ROT-13 rotates the letters in the alphabet thirteen places. So, “t” becomes the letter “g” when moving thirteen places backward in the alphabet. ROT-13 is called the Caesar cipher, which Julius Caesar used in the 1st century BC. As you might have guessed, ROT-13 is a weak cipher. Luckily, ROT-13 is not a cipher used within a Microsoft environment. What is a weak cipher used in a Microsoft environment, though, is Data Encryption Standard (DES) Triple Data Encryption Algorithm (3DES) and Rivest Cipher 4 (RC4).

Weak Ciphers

Microsoft specifically discusses DES/3DES and RC4 as weak ciphers in their documentation. DES is from the 1970s and is susceptible to brute-force attacks, and 3DES is from the 1980s and is vulnerable to collision attacks. There is an option in Active Directory to force DES encryption for Kerberos authentication.

Image 1: Enforce DES encryption on identity

Since DES and 3DES are forty years old, it is unsurprising that modern technology makes these ciphers easy to crack. I doubt that forcing DES encryption on any account within the Active Directory was done intentionally. If there is any account with DES as an encryption method, please check if the application or service only understands DES as an encryption type and if it supports a higher encryption method like AES256.

Auditing

Microsoft Defender for Identity identifies identities with a weak cipher like DES/3DES and RC4. There is an auditing option if you want to audit the Kerberos encryption types.
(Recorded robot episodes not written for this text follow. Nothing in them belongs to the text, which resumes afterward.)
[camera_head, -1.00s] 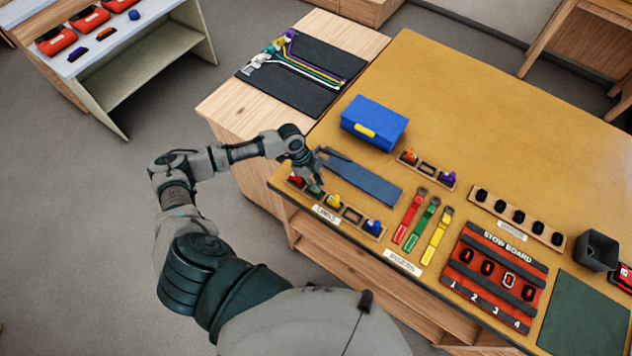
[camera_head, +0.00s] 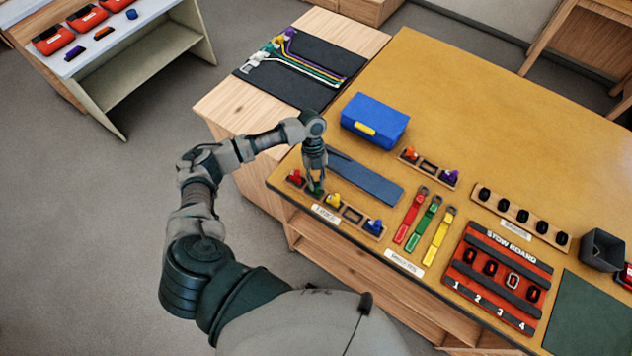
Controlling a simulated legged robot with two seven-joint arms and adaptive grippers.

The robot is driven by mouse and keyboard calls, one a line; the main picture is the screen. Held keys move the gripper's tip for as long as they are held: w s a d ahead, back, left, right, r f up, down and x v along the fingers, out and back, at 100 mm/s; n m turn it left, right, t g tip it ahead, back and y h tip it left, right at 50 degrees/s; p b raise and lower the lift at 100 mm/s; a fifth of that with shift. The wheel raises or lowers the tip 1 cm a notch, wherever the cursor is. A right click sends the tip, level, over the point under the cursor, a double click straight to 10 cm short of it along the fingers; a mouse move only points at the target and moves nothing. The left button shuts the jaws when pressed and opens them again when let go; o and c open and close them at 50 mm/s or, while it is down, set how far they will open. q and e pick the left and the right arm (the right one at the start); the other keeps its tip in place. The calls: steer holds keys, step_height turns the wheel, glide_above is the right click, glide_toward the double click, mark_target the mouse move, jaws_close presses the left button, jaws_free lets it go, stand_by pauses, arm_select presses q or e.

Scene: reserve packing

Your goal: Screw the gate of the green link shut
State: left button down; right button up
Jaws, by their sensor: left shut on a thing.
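The green link (camera_head: 316,190) is in the long wooden links rack at the front left edge of the yellow-topped table, between the red link (camera_head: 295,177) and the yellow link (camera_head: 334,201). My left gripper (camera_head: 316,183) points straight down and is shut on the green link. The fingers hide most of the link, and its gate is too small and covered to make out. My right gripper is not in view.
A blue link (camera_head: 373,227) sits farther along the rack, past an empty slot. A blue-grey mat (camera_head: 368,182) and a blue box (camera_head: 375,122) lie behind. Colored straps (camera_head: 423,222) and the stow board (camera_head: 496,278) are to the right.

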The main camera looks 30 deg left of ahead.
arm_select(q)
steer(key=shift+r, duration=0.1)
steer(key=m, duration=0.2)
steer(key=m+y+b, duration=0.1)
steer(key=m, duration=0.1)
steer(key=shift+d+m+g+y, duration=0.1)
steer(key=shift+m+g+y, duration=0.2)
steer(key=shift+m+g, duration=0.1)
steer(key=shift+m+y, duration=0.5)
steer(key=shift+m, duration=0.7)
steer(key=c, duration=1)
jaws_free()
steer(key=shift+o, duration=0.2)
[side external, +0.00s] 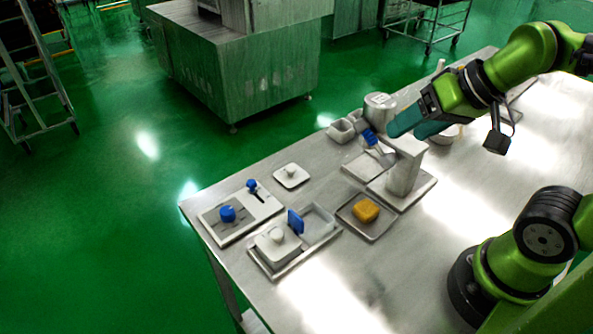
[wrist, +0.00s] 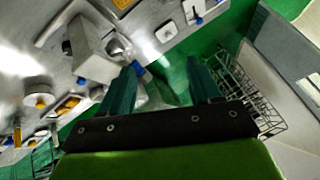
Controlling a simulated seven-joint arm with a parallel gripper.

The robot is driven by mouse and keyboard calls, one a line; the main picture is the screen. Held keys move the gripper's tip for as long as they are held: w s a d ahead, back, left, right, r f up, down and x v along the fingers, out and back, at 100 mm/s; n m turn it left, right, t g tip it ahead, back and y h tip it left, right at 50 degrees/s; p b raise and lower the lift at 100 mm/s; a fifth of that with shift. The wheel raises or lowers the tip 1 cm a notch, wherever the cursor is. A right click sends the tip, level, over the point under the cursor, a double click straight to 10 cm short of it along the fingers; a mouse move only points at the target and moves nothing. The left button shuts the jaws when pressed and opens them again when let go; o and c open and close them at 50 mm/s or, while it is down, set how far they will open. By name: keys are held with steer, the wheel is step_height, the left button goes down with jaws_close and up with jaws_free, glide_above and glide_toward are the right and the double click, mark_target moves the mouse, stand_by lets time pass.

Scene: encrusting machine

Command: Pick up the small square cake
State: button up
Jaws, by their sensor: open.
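The small square cake (side external: 365,210) is orange-yellow and sits on a square grey tray (side external: 352,222) near the middle of the steel table. An orange patch that seems to be the cake shows at the top of the wrist view (wrist: 121,4). My gripper (side external: 403,133) has teal fingers and is up beyond the cake, by the grey upright machine part and the metal pot. In the wrist view my gripper (wrist: 161,67) has its two fingers spread wide with nothing held between them. It is well apart from the cake.
A grey upright block (side external: 405,168) stands on a tray just behind the cake. A metal pot (side external: 380,106) and a blue-tipped part (side external: 368,136) are close to my gripper. Left are a lidded tray (side external: 278,246) and a board with blue knobs (side external: 241,213).

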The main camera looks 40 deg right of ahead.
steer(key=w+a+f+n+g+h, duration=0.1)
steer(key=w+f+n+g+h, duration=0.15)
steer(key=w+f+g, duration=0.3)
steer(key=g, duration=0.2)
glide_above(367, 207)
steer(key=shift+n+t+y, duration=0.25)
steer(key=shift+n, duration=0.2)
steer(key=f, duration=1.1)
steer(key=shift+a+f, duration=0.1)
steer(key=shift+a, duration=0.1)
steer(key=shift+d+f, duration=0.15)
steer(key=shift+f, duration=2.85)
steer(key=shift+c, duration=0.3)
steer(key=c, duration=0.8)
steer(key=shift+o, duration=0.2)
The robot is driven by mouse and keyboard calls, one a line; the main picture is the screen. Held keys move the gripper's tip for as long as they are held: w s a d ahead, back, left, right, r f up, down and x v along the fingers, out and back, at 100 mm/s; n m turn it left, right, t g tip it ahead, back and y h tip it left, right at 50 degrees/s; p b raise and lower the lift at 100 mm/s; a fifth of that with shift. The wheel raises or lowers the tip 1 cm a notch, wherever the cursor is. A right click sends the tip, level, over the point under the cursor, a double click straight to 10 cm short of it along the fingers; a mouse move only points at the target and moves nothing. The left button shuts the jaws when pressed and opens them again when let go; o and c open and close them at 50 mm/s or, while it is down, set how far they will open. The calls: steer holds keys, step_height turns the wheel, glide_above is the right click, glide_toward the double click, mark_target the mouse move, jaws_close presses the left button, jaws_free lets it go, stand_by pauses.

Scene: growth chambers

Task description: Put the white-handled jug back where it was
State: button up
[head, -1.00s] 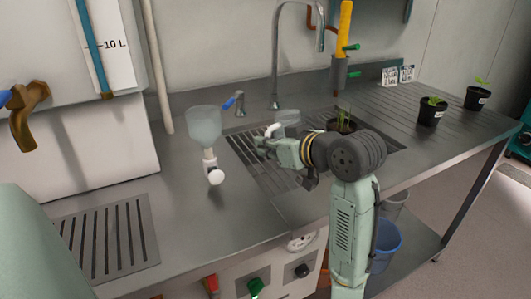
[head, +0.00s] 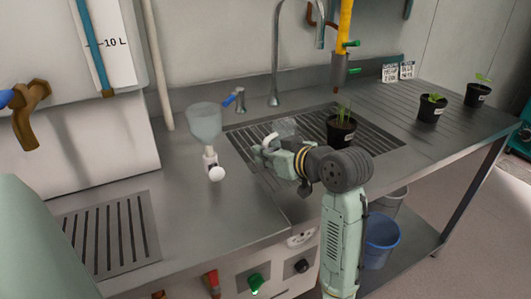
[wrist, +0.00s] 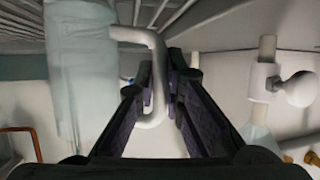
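The white-handled jug (head: 286,127) is clear, and in the head view it shows just behind my gripper over the left part of the slatted drain area (head: 243,150). My gripper (head: 262,149) is closed around its white handle. In the wrist view the jug's pale body (wrist: 82,75) fills the left side. The handle (wrist: 157,100) runs between the two dark fingers (wrist: 162,85). I cannot tell whether the jug's base touches the slats; part of the jug is hidden behind my gripper.
A cloudy funnel vessel (head: 205,122) with a white knob (head: 217,174) stands left of my gripper. A potted plant (head: 341,131) stands on the slats, right of the jug. The tall tap (head: 274,60) rises behind. Bare steel counter (head: 200,215) lies at front left.

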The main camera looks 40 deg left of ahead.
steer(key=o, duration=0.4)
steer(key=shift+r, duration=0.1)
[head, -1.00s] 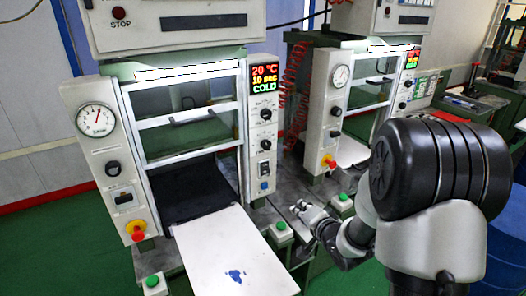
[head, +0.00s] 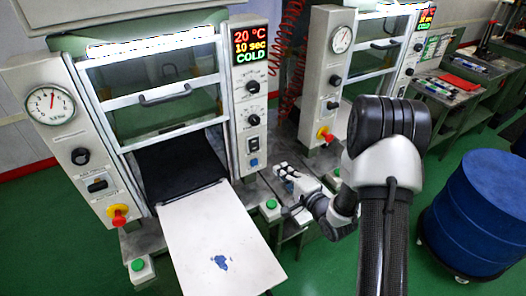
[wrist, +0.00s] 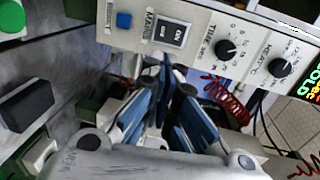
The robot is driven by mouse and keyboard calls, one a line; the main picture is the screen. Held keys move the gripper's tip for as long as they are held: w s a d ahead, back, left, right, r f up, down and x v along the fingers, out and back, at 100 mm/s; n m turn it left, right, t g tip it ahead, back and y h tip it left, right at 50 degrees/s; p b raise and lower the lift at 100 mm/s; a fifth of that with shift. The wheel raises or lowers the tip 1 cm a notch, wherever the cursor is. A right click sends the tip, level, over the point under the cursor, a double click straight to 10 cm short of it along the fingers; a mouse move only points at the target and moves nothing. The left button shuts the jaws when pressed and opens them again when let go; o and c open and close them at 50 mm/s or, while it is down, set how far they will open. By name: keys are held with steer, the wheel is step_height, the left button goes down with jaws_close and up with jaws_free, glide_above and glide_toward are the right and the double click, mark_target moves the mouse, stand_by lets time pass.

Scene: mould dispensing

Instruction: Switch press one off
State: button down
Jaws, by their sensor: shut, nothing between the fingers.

Since Microsoft Defender for Identity does not require the “Kerberos Service Ticket Operations” audit, I guess Microsoft Defender for Identity identifies the encryption types checking the packets sent to the Domain Controllers.

The policy to enable auditing Kerberos encryption types is called “Audit Kerberos Authentication Service.

Image 2: Enable auditing for Kerberos tickets in security log

The Domain Controller where the authentication occurs saves a log with Event ID 4769 in the security log.

Image 3: Event ID 4769 after enabling auditing

In the Additional Information section of event 4769, you will find the encryption type used during authentication.

Additional Information:

Ticket Options: 0x60810010
Ticket Encryption Type: 0x12
Failure Code: 0x0
Transited Services: -

The Kerberos Ticket Encryption Type in the example above equals the hexadecimal value 12. Here are the most common encryption types and their hexadecimal values.

TypeName
0x1DES-CBC-CRC
0x3DES-CBC-MD5
0x11AES128-CTS-HMAC-SHA1-96
0x12AES256-CTS-HMAC-SHA1-96
0x17RC4-HMAC
0x18RC4-HMAC-EXP
Table 1: Kerberos Encryption Types

So, in my example, the encryption used for the authentication is AES256-CTS-HMAC-SHA1-96, which is the cipher we want to enforce for all our authentication.

Advanced Encryption Standard

DES, 3DES, and RC4 are considered weak ciphers, and there is an option to enforce a stronger cipher for Kerberos authentication like AES.

Image 4: Support AES encryption, but not enforcing AES encryption

There is a catch, though, which I want to address using this blog post.

Important: Suppose you enable “This account supports Kerberos AES 256-bit encryption” on an identity. In that case, it only means the identity SUPPORTS AES encryption, but it still allows an attacker to request an RC4 encrypted ticket, which they can brute-force and get a plain-text password.

So, even when the recommended action shows no exposed identities and all identities can support Kerberos AES encryption, it does not mean the identity is safe. You have to force only AES encryption using a policy on the Domain Controllers to force AES and AES only.

Image 5: Allow AES256 as the only encryption type for all Domain Controllers

Only then is the strong cipher AES used to encrypt Kerberos tickets, making a downgrade attack to RC4 impossible.

Conclusion

Be sure to turn off weak ciphers using the policy “Network security: Configure encryption types allowed for Kerberos” to prevent a downgrade attack to RC4 and lower the risk of a successful compromise.

Microsoft Defender for Identity is a perfect way to identify weak ciphers like DES/3DES and RC4, but be sure to turn off weak ciphers using the above mentioned policy.